3 of 121 comments (clear)

  1. Re:ALL OF THE SERVICES by jellomizer · · Score: 3, Insightful

    Open Source isn't as free as most people think it is.
    Free and Open Specifications have far more value then Source Code does.
    And No Open Source doesn't mean the specifications are Open automatically, There is a lot of ways to hide stuff in source code that would make comprehending the logic far more complex then just a normal reverse engineering of it. There is also a lot of system particular calls which may be the case as well.

    For example a lot of old Legacy Applications will save data files by just dumping the memory structure into the file in raw binary format. I can take this code it will compile and work on a different platform but wouldn't be able to read the data files, Because how the system handled memory was different (such a using Big Endian vs Little Endian which is more common today) or just how an integer may be classified 16bit, 32bit, 64bit....

    Open Source alone doesn't make it free or open. It just gives you the source code, which you may be able to alter some features without having to do a full rewrite.

    --
    If something is so important that you feel the need to post it on the internet... It probably isn't that important.
  2. Re:Not a Fan of UEFI by bws111 · · Score: 4, Informative

    As is normal on slashdot, 99% of the people complaining about UEFI appear to have absolutely no idea what it is or does. UEFI has nothing to do with 'fancy graphics set-up screens (although it may make creating such screens much easier). On all of the UEFI-based systems I have used, the setup screens look exactly like BIOS screens.

    And WTF does UEFI have to do with giving Microsoft a monopoly? If anything, it does exactly the opposite. The access to firmware functions is provided by standardized UEFI calls, not proprietary drivers provided by a device manufacturer.

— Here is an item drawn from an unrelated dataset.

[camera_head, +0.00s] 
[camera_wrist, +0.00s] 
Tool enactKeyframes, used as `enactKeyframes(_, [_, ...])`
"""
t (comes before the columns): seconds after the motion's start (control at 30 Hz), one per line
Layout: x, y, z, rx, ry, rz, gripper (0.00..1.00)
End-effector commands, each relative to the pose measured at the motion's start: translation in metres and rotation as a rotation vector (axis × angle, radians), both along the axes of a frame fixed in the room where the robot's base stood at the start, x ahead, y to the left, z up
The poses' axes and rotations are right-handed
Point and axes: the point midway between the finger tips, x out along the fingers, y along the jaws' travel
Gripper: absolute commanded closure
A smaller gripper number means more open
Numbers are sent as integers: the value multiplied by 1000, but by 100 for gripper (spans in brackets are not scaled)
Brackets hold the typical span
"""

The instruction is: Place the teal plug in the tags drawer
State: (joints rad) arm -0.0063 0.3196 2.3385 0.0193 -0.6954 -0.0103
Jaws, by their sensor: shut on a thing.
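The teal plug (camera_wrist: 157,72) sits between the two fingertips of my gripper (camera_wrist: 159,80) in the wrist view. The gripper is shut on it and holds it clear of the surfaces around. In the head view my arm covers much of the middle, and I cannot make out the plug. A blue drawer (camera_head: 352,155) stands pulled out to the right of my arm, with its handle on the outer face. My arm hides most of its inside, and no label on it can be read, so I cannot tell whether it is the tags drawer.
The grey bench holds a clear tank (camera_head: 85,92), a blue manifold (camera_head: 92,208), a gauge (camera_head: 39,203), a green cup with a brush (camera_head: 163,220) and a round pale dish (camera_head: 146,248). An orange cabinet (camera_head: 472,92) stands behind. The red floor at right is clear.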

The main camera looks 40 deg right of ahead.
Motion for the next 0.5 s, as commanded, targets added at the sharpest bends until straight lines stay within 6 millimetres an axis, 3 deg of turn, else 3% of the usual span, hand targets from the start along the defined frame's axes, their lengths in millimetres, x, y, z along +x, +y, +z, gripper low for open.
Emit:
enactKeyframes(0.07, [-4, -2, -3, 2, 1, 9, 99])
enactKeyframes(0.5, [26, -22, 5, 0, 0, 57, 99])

  3. Solve the forking problem by... forking??? by nateman1352 · · Score: 4, Interesting

    I fully agree with Microsoft that UEFI has a forking problem. But that is caused by the fact that BIOS vendors take tianocore as a baseline and extend it. The root of the issue is that tianocore itself does not provide a complete UEFI firmware implementation, it gets about 40% of the way there and expects the Silicon vendors (Intel, AMD, NVidia, Qualcomm, etc.) and BIOS vendors (AMI, Phoenix, Insyde, Biosoft, etc.) to fill in the rest with proprietary code. This problem is actually almost identical to the Android fragmentation problem. But really what Microsoft has done here is create another fork for their Surface products.

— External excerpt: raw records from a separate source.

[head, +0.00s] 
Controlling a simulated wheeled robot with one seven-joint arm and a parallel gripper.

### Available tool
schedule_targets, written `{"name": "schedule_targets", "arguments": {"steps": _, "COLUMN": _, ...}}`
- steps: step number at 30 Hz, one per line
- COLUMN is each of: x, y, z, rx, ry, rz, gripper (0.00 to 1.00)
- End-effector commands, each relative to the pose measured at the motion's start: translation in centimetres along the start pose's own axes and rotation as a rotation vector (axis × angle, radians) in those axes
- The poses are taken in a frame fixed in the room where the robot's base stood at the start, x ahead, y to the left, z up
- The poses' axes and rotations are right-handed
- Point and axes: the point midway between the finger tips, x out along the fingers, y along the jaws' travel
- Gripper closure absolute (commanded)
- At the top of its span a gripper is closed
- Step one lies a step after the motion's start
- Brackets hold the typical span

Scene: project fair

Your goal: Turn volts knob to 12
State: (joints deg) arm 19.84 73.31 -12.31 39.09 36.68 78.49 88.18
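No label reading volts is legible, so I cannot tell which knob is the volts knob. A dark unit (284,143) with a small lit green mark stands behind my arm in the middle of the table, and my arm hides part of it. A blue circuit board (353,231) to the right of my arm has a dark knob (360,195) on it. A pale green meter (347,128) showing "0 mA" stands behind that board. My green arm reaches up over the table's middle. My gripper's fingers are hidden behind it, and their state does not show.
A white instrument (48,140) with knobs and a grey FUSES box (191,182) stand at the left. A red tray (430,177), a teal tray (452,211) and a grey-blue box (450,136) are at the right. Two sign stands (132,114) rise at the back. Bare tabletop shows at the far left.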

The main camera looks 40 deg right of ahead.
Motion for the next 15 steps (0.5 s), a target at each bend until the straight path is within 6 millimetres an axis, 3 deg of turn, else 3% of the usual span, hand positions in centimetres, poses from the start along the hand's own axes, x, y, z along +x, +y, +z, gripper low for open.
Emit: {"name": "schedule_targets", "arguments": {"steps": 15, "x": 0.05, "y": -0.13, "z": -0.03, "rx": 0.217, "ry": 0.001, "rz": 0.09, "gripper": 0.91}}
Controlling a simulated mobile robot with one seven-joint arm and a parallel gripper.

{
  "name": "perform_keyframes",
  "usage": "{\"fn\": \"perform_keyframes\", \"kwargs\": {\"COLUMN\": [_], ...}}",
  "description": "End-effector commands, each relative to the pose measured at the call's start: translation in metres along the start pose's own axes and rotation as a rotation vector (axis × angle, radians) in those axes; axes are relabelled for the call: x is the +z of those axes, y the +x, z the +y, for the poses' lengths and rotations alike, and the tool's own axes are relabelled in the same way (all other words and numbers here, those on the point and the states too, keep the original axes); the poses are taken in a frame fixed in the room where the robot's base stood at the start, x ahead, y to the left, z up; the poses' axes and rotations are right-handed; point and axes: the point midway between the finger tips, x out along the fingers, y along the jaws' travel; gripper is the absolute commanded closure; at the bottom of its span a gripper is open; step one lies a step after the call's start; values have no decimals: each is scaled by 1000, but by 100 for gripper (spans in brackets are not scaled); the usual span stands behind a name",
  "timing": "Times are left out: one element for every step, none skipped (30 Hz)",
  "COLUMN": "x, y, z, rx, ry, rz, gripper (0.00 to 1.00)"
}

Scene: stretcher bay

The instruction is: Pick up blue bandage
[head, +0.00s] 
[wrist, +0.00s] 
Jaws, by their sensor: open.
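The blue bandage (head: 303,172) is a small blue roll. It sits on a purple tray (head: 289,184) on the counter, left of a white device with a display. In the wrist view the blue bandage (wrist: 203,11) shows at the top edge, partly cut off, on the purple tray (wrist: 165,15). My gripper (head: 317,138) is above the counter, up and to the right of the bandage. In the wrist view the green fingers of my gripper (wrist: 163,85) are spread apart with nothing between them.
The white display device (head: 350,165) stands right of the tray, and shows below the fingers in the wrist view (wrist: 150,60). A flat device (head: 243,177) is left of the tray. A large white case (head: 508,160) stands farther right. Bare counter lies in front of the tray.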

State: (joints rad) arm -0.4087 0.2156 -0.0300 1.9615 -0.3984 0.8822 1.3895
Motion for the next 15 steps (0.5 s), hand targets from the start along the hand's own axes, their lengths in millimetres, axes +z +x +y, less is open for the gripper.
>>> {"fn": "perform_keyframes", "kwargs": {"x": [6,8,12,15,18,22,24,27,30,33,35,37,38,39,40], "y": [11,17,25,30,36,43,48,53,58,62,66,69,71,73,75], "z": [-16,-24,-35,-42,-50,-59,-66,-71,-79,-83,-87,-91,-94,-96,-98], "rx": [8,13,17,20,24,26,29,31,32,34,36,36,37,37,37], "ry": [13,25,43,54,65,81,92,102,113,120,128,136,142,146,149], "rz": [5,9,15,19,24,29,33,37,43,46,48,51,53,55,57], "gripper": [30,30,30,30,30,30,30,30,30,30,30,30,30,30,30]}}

    The good thing is that Microsoft has open sourced a lot of that fork and have pushed the percentage forward from 40% to maybe 50 or 60%. If you look at what they have released though it is very customized for Surface... they have come up with their own answers for a lot of stuff that the UEFI specification already has answers for; the BIOS setup menu/HII database being the most notable. The percentage gained could be much higher if they didn't insist on duplicating code already in tianocore just because they think they know better. Separately, the tianocore guys are also trying to solve the fragmentation problem. A complete open source UEFI firmware implementation is under development right now: https://github.com/tianocore/edk2-platforms/tree/devel-MinPlatform I am one of the active contributors to tianocore. It is my hope that if Microsoft is truly interested in trying to solve the fragmentation problem that they are willing to work with tianocore and contribute to it instead of building their own competing open source community.

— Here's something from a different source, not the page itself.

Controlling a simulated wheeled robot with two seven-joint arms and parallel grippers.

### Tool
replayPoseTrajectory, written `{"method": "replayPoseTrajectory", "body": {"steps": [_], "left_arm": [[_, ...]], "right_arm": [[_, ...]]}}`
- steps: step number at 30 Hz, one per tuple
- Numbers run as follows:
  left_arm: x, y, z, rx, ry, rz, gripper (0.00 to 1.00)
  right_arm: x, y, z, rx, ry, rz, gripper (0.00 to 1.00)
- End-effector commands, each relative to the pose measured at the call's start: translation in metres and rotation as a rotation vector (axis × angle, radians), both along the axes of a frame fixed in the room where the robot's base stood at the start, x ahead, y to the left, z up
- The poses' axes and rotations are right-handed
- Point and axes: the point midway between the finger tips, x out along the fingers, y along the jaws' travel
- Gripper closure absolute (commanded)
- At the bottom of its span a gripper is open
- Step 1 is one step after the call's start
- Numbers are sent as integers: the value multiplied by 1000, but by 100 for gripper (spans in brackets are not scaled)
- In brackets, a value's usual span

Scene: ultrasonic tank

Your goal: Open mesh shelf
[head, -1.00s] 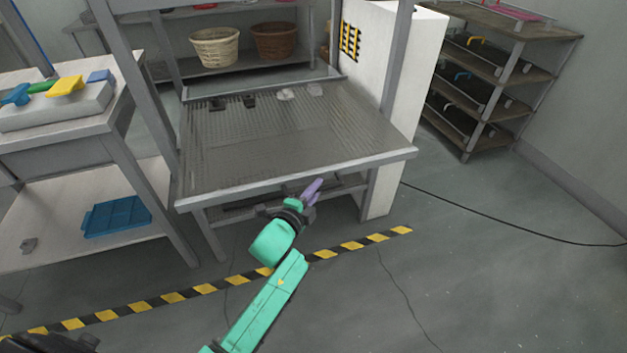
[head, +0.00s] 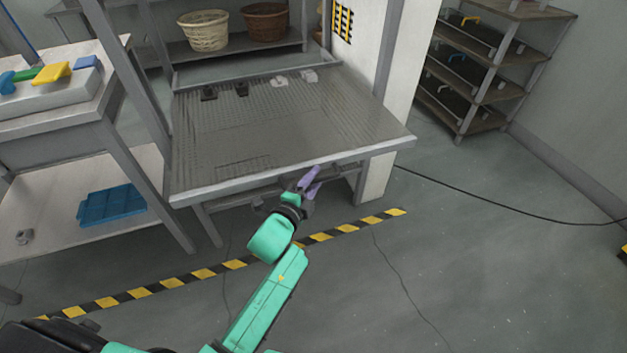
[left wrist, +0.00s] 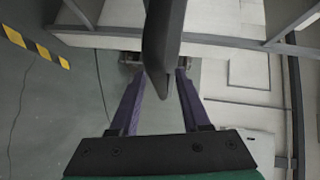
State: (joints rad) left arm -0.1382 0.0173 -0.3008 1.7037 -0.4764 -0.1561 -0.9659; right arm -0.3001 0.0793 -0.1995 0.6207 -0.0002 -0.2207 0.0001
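The mesh shelf (head: 265,128) is a grey perforated panel with a pale front rim (head: 300,169), lying level in a grey metal frame and reaching out towards me. My left gripper (head: 309,179), with purple fingers, is just below and in front of the rim, right of its middle. I cannot tell whether the fingers touch the shelf. My right gripper does not show.
Small dark and pale items (head: 240,89) lie at the back of the shelf. A side bench (head: 120,175) with a blue tray (head: 112,205) stands left. A white cabinet (head: 408,75) and a rack (head: 480,90) stand right. A black cable (head: 500,208) crosses the open floor.

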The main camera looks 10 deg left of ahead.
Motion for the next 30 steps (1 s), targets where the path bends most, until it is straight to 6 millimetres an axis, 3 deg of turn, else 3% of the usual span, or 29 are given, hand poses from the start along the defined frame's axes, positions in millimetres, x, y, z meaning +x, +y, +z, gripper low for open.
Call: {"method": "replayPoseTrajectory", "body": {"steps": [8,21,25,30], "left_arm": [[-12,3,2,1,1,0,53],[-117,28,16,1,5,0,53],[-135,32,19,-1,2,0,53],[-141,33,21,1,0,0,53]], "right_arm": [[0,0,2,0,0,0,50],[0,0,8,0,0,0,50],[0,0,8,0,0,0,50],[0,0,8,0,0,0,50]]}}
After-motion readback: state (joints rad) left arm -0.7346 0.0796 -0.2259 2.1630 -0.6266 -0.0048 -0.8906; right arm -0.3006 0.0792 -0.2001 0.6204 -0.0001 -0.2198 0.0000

    The one thing that all of us should keep an eye on is the potential for a Microsoft attempt to use the Windows Hardware Compatibility Program to force every PC on the planet to use MU. Creating a firmware mono-culture would give Microsoft much more control over the PC industry than Windows itself already affords them. They could turn every PC into nothing more than a Surface with a different OEM logo on the lid. It's certainly one way of solving UEFI's forking issue, but it would significantly strengthen the walled garden they are trying to build with Windows 10 at the same time.